__THE REQUEST__:
Transcribe the listing below word for word.

__INFORMATION PROVIDED__:
+---+
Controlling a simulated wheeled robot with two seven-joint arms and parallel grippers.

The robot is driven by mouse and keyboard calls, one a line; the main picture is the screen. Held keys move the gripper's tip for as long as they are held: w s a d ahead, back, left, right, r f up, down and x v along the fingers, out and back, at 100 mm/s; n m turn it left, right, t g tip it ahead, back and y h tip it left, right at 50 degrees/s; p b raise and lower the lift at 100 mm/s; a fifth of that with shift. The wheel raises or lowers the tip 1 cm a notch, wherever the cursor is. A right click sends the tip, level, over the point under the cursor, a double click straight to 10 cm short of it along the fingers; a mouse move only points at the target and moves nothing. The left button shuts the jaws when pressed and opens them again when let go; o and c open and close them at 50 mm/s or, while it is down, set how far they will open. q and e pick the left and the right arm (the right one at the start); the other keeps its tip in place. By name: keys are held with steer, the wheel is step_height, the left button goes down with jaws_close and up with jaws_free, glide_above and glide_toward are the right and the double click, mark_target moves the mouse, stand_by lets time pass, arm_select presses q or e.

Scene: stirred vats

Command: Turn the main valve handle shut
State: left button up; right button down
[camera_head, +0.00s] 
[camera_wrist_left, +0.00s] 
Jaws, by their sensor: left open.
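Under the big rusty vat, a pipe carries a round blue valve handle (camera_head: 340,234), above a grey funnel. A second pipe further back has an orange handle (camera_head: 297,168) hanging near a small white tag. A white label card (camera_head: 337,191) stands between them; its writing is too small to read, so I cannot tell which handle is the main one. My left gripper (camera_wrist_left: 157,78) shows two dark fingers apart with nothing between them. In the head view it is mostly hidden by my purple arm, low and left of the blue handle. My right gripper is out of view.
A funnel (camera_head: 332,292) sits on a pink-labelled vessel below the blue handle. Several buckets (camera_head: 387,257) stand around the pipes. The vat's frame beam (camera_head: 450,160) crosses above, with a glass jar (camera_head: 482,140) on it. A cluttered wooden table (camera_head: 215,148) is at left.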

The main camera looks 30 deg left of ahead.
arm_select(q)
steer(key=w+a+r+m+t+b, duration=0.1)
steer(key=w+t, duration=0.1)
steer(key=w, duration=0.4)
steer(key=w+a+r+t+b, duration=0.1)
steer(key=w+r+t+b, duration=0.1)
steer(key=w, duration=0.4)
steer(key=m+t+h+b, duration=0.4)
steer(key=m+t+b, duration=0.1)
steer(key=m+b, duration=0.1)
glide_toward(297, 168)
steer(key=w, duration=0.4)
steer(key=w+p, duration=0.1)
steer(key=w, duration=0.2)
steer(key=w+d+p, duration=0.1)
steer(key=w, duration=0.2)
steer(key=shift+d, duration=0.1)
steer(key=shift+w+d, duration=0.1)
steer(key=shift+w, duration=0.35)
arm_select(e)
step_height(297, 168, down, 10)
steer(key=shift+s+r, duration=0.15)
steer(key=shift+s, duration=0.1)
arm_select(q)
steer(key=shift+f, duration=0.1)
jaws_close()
+---+
__RESULT__:
Controlling a simulated wheeled robot with two seven-joint arms and parallel grippers.

The robot is driven by mouse and keyboard calls, one a line; the main picture is the screen. Held keys move the gripper's tip for as long as they are held: w s a d ahead, back, left, right, r f up, down and x v along the fingers, out and back, at 100 mm/s; n m turn it left, right, t g tip it ahead, back and y h tip it left, right at 50 degrees/s; p b raise and lower the lift at 100 mm/s; a fifth of that with shift. The wheel raises or lowers the tip 1 cm a notch, wherever the cursor is. A right click sends the tip, level, over the point under the cursor, a double click straight to 10 cm short of it along the fingers; a mouse move only points at the target and moves nothing. The left button shuts the jaws when pressed and opens them again when let go; o and c open and close them at 50 mm/s or, while it is down, set how far they will open. q and e pick the left and the right arm (the right one at the start); the other keeps its tip in place. By name: keys are held with steer, the wheel is step_height, the left button goes down with jaws_close and up with jaws_free, glide_above and glide_toward are the right and the double click, mark_target moves the mouse, stand_by lets time pass, arm_select presses q or e.

Scene: stirred vats

Command: Turn the main valve handle shut
State: left button up; right button down
[camera_head, +0.00s] 
[camera_wrist_left, +0.00s] 
Jaws, by their sensor: left open.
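Under the big rusty vat, a pipe carries a round blue valve handle (camera_head: 340,234), above a grey funnel. A second pipe further back has an orange handle (camera_head: 297,168) hanging near a small white tag. A white label card (camera_head: 337,191) stands between them; its writing is too small to read, so I cannot tell which handle is the main one. My left gripper (camera_wrist_left: 157,78) shows two dark fingers apart with nothing between them. In the head view it is mostly hidden by my purple arm, low and left of the blue handle. My right gripper is out of view.
A funnel (camera_head: 332,292) sits on a pink-labelled vessel below the blue handle. Several buckets (camera_head: 387,257) stand around the pipes. The vat's frame beam (camera_head: 450,160) crosses above, with a glass jar (camera_head: 482,140) on it. A cluttered wooden table (camera_head: 215,148) is at left.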

The main camera looks 30 deg left of ahead.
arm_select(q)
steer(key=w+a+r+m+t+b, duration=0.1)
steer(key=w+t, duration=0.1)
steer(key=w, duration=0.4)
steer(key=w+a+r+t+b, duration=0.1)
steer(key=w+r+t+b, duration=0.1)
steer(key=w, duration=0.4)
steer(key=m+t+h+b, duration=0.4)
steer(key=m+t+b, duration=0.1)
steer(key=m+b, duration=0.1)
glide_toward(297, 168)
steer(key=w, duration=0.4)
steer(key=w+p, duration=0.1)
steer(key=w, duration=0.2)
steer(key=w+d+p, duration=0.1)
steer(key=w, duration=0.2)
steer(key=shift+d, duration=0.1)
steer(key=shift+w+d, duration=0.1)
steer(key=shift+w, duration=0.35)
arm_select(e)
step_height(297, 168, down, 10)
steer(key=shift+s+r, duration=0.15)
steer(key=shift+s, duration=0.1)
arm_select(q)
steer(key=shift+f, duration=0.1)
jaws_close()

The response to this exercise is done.